-
Graduate Seminar: Comparative Conceptualisms– LA/MENA [Latin America/Middle East/North Africa]
Julia Bryan-Wilson, Anneka Lenssen
Tuesday: 2:00-5:00pm
This seminar explores how conceptual art—that is, art devoted primarily to generating and manipulating ideas rather than visual appearance—has been made and used by artists in Latin America, the Middle East, and other territories of non- and anti-First World engagement with perceptual and material absences arising from political and economic change. It aims to proceed as a decentered inquiry.

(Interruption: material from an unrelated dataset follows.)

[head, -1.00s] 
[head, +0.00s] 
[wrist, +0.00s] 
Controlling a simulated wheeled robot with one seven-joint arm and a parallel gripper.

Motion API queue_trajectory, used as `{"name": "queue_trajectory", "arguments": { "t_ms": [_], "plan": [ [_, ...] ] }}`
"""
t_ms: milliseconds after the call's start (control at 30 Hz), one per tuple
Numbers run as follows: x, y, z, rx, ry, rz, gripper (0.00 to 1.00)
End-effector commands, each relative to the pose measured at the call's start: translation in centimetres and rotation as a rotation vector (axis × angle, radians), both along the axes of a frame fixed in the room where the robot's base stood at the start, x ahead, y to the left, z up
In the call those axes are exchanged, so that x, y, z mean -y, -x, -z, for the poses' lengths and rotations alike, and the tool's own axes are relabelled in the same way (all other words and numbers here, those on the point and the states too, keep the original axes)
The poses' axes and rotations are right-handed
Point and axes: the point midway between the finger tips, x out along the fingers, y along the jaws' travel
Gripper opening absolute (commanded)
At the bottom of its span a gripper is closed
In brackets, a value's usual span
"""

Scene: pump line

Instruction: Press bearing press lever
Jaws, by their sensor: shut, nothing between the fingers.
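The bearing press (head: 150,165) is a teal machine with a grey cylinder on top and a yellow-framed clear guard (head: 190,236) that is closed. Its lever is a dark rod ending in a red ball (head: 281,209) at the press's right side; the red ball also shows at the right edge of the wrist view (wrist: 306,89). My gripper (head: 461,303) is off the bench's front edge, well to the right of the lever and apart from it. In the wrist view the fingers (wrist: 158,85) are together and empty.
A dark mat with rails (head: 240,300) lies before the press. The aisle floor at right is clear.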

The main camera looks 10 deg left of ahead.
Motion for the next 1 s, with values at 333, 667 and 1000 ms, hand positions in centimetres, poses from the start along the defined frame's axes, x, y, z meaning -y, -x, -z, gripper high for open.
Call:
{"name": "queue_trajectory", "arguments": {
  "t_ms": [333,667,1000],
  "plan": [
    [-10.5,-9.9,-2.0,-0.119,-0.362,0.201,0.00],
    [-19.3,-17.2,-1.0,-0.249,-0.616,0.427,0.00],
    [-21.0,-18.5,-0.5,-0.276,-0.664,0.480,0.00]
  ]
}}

Whereas one history of Conceptualism might begin in the early 1960s amid shifts in language theory and white-cube museum politics in the North Atlantic art world, often seemingly resulting in esoteric and even elitist works, this course focuses on accounting for the many other impetuses to contemporary artists’ turns to conceptual redefinition, including populist and democratic activism, underground communication, radical institutional critiques, and affective work with desirous sensoria. Building on the instructors’ expertise in histories of such conceptualisms in Latin America and the Middle East, we will explore a transnational assembly of sites, networks, and artistic trajectories that produce and distribute conceptual art outside the presumed market “centers” of London and New York. Case studies include so-called postwar conceptualism in Beirut; insurgent work from Argentina and Brazil during times of dictatorship; Iranian “information arts;” institutional critique in the West Bank; and the Palestinian-Chilean artist Alfredo Jaar. Throughout, we pursue a strategy of critical comparative studies that pivots on a Global South/Global South axis.

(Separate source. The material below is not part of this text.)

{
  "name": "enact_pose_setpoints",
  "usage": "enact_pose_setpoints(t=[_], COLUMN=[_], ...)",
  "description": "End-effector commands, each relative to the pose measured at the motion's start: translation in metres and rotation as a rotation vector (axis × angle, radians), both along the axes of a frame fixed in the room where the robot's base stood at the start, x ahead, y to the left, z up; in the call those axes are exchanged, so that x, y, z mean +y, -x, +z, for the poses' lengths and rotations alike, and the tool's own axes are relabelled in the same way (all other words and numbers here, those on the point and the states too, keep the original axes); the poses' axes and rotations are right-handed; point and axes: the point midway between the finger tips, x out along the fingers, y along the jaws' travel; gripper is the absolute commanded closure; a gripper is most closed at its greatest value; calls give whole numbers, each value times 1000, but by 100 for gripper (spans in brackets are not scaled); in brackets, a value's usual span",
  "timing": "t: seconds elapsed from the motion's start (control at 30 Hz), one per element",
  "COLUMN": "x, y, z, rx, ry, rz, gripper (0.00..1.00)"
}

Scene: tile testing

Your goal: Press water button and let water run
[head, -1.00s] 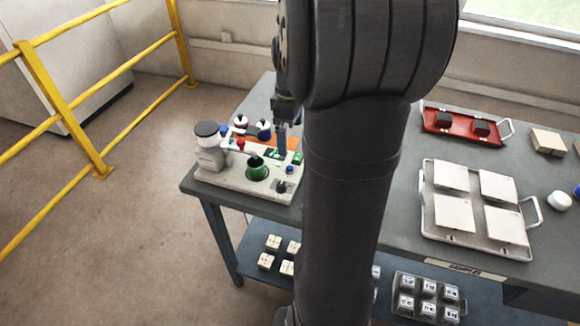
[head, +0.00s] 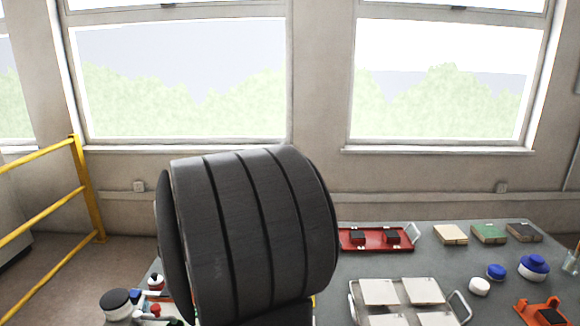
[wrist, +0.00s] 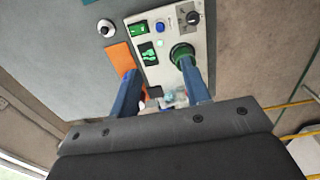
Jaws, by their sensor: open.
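In the wrist view the pale device panel (wrist: 165,40) carries a small round blue button (wrist: 159,27), a green button block (wrist: 138,28), a lit green display (wrist: 148,53) and a dark knob (wrist: 192,17). A green cup (wrist: 182,50) sits by my right-hand finger. My gripper (wrist: 160,72) is open, with its two blue fingers apart and nothing visibly held between them. The fingers are beyond the display from the blue button; contact with the panel cannot be told. In the head view my arm hides the gripper and most of the device. No running water is discernible.
An orange plate (wrist: 121,57) lies beside the panel, with a white-and-black knobbed item (wrist: 106,28) nearby. In the head view a black-lidded jar (head: 115,303) shows left of my arm. A red tray (head: 352,240) and a tile rack (head: 402,292) stand to the right.

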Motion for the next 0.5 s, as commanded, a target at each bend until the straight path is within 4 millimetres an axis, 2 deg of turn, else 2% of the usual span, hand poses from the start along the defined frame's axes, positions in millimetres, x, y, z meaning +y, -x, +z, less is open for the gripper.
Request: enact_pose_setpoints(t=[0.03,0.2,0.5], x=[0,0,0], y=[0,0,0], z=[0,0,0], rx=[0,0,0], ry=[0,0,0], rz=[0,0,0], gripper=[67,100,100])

We ask: What are the parameters for conceptual strategies to disrupt circuits of value and meaning in the art world at different scales, with “local” audiences or in capitalized spaces at-large? To what extent do the stakes of conceptual practices shift in different historical conjunctures? Can we tell a history of conceptualism without assuming the norms of political or market representation associated with certain anti-capitalist or antiwar struggles? What are the expanded (or, perhaps, contracted) possibilities for following changes in modern and contemporary art from the perspective of “concept”?
Class sessions will be conducted as a collective discussion of the assigned readings. Toward that end, we will inspect specific artworks together as well and designated discussion leaders will prepare and present slides of selected works.